***** Danses et Divertissements (BIS)
***** Anna & Ines Walachowski (Berlin Classics, both through Ode Records)
Verdict: The spirit of the dance rules in two intriguing releases, one new, one not.
The Berlin Philharmonic Wind Quintet has the perfect title for its new BIS CD - Danses et Divertissements. And who better to provide the diverting, sprightly music than a quartet of French composers at their insouciant best.
Paul Taffanel, a name best known to flautists, sets them off with a whimsical Quintet which the Berlin players dispense with an almost Gallic finesse, right through to its final skip of a Tarantella.
A Serenade by Andre Jolivet is more barbed in its humour - as if Prokofiev had taken temporary lodgings in Montmartre. The score is anchored around a rich, flowing oboe part delivered by Andreas Wittmann.
Henri Tomasi's Cinq Danses Profanes et Sacrees may take its title from Debussy but, musically, it is closer to Messiaen, with a brilliant "Danse nuptiale" which seems to be collaged from an aviary of birdcalls.
Auckland has been lucky this year, experiencing two performances of Poulenc's 1939 Sextet by the musicians of Auckland Chamber Orchestra and the Wellington group, Zephyr.
Pianist Stephen Hough joins the Berliners and they have a romp through Poulenc's high-spirited pages. The slow movement is almost sinfully languid; the Finale has the joie de vivre of classic Music Hall.
Fans should seek a budget reissue of the Walachowski sisters' debut CD released through Berlin Classics' Gold Reference series. The detail that Anna and Ines Walachowski discover in Mozart's D major Sonata is astonishing. The criss-crossing play of scales in its first movement is dizzying, while a bubbling Rondo is graced by immaculate passage work and coy rubato.
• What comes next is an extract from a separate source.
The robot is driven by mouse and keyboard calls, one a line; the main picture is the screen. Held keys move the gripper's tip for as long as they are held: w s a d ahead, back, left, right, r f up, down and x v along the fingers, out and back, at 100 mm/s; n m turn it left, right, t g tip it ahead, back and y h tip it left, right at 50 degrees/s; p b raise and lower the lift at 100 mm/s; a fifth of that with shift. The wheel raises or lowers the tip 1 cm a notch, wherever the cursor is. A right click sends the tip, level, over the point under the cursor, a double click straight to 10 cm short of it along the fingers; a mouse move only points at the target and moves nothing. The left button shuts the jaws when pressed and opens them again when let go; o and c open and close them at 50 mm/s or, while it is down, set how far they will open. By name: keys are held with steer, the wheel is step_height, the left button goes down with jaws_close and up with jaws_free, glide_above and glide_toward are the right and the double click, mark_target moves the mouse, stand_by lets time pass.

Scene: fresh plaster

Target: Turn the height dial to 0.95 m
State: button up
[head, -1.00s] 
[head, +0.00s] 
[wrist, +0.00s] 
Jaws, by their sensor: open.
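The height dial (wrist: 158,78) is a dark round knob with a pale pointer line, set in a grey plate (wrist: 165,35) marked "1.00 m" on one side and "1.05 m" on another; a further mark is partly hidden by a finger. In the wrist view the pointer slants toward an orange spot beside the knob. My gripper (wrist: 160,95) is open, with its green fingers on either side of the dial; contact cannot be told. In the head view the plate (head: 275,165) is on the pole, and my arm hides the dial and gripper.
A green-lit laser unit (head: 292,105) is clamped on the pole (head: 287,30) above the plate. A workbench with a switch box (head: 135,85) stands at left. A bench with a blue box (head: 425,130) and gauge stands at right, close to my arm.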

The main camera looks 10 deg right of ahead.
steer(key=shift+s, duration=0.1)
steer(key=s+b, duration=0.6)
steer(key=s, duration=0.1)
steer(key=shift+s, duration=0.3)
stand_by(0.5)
The rest is Rachmaninov. A duet arrangement of the famous C# minor Prelude is almost eerie in its spaciousness while his Opus 11 Six Pieces balance dancing and swooning in equal parts. Some might be surprised to find Alfons Kontarsky, a name mainly known for his advocacy of the Stockhausen set in the 60s and 70s, dancing and swooning with the Walachowskis.
He provides two extra hands when Rachmaninov asks for six in a delicious waltz and one of the prettiest Romances ever to fall from the Russian's pen.